Days after the murder, McDowell warned that people in the drug and firearm trades must realise the full force of the law would be brought to bear on them. He said gardai were winning the war on drugs, with an increase in the number of drug seizures. "On the other hand, there is a very determined effort on the part of drug dealers to supply these goods of death to vulnerable and marginalised people right across Ireland, " he said. "We can't have a situation where there aren't deterrent sentences. Those who are engaged in this trade, whether they are using firearms or in possession of significant amounts of drugs, must appreciate that the full force of the law will be brought down upon them."

2005 (1) Drug trafficker Terry Dunleavy was ambushed as he walked into Croke Villas flats in Ballybough in Dublin's north inner city on 14 April 2005. He was shot dead in the third gangland-style murder in 10 days (Joseph Rafferty and Jimmy Curran were the other two murder victims) and his death provoked calls for the justice minister to take tougher action to curb the re-emergence of gun culture.

McDowell said he intended to crack down on gun violence by introducing legislation imposing a minimum sentence of 10 years for illegal possession of firearms. He repeated his view that Ireland is one of the world's safest places in terms of the incidence of murder, despite the spate of killings. He added that while he condemned the murder, it was linked to the drugs trade. "These people deal in death day in, day out. They tend to respond to their rivals by handing out death sentences."

2005 (2) Former gang leader Mark Glennon, 32, was shot dead in Blanchardstown in west Dublin as a result of an ongoing dispute with rival criminal factions on 7 September last year. Glennon had been living in Spain but returned to Ireland following the murder of his younger brother Andrew the previous April. The day after the killing, McDowell rejected claims that he failed to provide adequate community policing in west Dublin.

"Operation Anvil is an operation which is highly-resourced. Never has any government put as many resources into this area and I have given the garda commissioner every single item of support he has asked for. There have been a lot of concrete results already: a great number of firearms have been seized, a huge number of arrests and searches have been made. There have been spectacular successes on many fronts in relation to cracking open the drugs trade in Dublin.

"In west Co Dublin there has never been as much garda activity, there have never been as many resources and I have given Commissioner Conroy every last cent that he's asked for in order to pay for this elevated and very serious garda operation targeted at this serious threat to the lives of ordinary people."

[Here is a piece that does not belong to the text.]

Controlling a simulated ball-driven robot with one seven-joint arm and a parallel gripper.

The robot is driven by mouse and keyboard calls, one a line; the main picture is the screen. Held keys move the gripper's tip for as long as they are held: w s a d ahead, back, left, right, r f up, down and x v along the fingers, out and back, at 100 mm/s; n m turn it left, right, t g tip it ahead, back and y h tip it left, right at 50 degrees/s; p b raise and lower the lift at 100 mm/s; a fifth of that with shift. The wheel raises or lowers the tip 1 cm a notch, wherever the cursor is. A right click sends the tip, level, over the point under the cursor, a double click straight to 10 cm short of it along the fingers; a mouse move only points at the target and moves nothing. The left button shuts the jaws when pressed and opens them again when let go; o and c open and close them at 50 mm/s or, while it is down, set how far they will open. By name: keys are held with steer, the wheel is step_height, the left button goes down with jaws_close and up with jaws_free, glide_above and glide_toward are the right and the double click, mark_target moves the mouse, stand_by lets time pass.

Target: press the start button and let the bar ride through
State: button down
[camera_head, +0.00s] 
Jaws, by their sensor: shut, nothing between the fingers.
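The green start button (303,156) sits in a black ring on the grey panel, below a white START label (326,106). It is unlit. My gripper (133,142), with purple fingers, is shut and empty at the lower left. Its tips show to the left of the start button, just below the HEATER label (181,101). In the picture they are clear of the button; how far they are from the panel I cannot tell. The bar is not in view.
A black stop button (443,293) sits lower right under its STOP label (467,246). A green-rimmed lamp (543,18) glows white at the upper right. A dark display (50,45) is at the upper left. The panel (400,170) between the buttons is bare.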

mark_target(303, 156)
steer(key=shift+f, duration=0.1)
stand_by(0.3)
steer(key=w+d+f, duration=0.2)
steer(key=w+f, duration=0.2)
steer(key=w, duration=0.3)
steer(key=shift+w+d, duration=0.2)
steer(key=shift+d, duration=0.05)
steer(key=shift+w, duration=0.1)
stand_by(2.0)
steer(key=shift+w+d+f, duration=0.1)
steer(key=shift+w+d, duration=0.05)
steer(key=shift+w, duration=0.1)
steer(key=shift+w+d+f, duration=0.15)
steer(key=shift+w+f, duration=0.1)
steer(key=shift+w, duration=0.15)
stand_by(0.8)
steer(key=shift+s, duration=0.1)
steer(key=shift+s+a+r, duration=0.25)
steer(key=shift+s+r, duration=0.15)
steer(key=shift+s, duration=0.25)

2005 (3) Darren Geoghegan, 26, and Gavin Byrne, 30, from Drimnagh in Dublin were both shot dead after the car they were sitting in was ambushed in Firhouse on 13 November last year. Both men were known to have been involved in a four-year turf war between two feuding gangs on the southside of the capital. The day after the double killing, McDowell rejected the suggestion that gangland killings were "spiralling out of control". He claimed that more lives would have been lost if the gardai had not put a lot of resources into Operation Anvil, which was targeted at criminal gangs.

"The latest deaths were not for the want of the gardai doing their level best to prevent it and supplying huge resources . . . record resources . . . to try and stop it from happening."

Geoghegan and Byrne's deaths brought to 17 the number of gangland killings at that time in 2005, which was more than twice the number in 2004.

McDowell attributed the deaths to "two groups in particular who are engaged in a battle to control cocaine and other drug supplies in Dublin, and they are willing to use any method whatsoever to bring about superiority over the other".

2006 After Donna Cleary was killed when gunmen fired shots into a house in Coolock, Dublin, last Sunday morning, Minister McDowell claimed the killing marked "a watershed" for Irish society.

"I believe that everybody in Ireland, be they an elected politician, an ordinary citizen, a member of the judiciary, members of law enforcement agencies, anybody who reflects on what happened must realise this is a watershed point, " he said.

"It has been said in the past that given the amount of firearms in circulation, eventually somebody who was totally innocent was going to get caught up in the crossfire. Here it has arrived.

I regard it now as a watershed point for all our social thinking on these matters, " McDowell continued.

Following criticism of the length of prison sentences for convicted murderers, McDowell defended the judicial system.

He insisted that he could not revise the entire penal system following the murder of one citizen, "no matter how awful or grotesque".